Entries shown -
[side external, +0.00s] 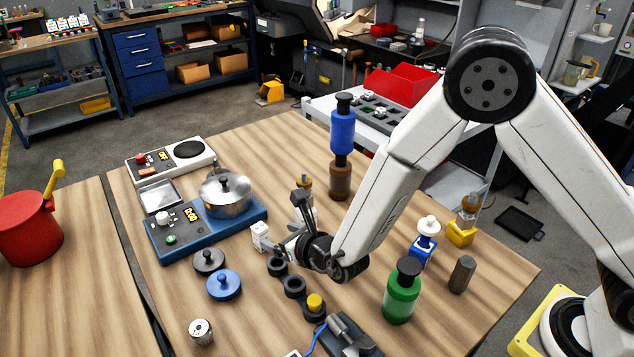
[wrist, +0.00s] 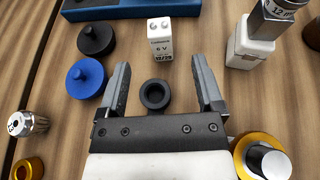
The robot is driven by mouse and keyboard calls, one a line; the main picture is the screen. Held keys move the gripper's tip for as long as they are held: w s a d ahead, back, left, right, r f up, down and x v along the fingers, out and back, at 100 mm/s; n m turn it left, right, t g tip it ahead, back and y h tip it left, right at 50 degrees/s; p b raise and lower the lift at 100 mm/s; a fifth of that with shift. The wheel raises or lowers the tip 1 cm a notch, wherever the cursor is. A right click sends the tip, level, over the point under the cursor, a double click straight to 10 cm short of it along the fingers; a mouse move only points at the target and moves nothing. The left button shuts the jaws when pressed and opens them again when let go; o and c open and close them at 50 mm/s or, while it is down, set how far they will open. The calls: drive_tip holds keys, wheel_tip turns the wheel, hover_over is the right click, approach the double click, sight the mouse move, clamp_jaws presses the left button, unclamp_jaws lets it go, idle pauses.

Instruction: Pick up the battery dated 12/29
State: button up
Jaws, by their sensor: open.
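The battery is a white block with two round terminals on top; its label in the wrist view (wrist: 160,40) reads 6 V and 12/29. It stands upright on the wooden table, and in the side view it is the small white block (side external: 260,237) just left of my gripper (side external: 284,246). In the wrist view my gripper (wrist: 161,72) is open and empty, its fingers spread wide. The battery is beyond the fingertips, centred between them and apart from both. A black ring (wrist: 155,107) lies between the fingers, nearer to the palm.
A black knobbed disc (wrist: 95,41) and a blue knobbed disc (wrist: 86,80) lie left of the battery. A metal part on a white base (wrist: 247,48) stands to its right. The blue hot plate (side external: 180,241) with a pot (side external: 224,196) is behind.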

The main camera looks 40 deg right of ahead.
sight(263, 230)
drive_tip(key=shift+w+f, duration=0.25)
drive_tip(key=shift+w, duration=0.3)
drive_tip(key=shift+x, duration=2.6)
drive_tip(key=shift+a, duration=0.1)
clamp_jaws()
* * *
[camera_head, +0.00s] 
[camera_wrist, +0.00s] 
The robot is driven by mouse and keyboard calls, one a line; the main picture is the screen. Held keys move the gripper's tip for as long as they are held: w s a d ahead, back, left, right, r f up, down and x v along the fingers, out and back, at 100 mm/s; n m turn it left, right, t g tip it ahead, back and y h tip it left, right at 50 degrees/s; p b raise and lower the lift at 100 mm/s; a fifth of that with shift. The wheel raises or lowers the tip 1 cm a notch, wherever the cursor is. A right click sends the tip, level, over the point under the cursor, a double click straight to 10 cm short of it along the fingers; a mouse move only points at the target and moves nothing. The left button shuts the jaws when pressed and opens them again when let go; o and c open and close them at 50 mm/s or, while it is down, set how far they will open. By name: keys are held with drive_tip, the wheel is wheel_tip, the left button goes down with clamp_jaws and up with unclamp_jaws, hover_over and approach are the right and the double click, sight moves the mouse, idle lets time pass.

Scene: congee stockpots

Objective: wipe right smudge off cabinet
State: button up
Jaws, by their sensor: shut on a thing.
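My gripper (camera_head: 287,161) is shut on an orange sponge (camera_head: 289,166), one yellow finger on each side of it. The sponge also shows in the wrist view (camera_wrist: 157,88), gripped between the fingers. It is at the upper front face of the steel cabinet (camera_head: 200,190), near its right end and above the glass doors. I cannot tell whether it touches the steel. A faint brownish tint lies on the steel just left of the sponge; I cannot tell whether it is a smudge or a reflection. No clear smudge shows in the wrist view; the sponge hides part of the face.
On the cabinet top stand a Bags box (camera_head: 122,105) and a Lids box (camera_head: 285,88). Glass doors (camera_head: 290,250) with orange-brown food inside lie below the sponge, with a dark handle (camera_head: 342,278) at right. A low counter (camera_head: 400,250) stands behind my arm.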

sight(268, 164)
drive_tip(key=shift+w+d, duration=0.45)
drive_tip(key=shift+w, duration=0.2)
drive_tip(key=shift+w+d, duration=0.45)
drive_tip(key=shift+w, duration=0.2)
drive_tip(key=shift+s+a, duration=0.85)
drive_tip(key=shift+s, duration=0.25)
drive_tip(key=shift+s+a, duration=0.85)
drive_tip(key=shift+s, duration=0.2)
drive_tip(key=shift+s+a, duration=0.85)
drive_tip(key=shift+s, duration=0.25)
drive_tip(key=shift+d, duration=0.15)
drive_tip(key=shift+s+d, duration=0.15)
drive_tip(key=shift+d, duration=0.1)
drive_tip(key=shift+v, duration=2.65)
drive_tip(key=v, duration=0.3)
---
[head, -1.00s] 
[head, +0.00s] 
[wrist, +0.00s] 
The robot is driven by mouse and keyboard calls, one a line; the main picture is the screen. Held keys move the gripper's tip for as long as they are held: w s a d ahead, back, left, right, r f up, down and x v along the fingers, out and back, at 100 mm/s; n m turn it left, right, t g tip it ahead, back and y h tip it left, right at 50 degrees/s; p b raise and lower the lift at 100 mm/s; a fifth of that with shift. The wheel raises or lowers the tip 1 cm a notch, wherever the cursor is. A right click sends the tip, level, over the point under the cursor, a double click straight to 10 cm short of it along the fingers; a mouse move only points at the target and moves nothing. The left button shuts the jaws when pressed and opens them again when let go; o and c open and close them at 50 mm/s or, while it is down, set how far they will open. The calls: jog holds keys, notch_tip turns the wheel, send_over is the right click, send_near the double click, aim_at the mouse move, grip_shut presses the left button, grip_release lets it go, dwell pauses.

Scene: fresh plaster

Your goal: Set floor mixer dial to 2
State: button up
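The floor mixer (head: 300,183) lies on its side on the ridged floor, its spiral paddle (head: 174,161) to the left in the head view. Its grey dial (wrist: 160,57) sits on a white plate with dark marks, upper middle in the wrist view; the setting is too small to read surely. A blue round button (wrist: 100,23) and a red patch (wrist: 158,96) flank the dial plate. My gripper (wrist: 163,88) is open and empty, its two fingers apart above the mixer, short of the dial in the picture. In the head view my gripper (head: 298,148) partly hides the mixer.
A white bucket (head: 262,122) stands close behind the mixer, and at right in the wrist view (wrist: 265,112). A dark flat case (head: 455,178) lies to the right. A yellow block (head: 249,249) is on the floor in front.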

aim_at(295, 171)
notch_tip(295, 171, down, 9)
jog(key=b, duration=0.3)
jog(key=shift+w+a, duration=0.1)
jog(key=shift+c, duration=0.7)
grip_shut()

Required work - Which lines contain "Scene"? Copy each of them out.

Solved exercise -
Scene: congee stockpots
Scene: fresh plaster

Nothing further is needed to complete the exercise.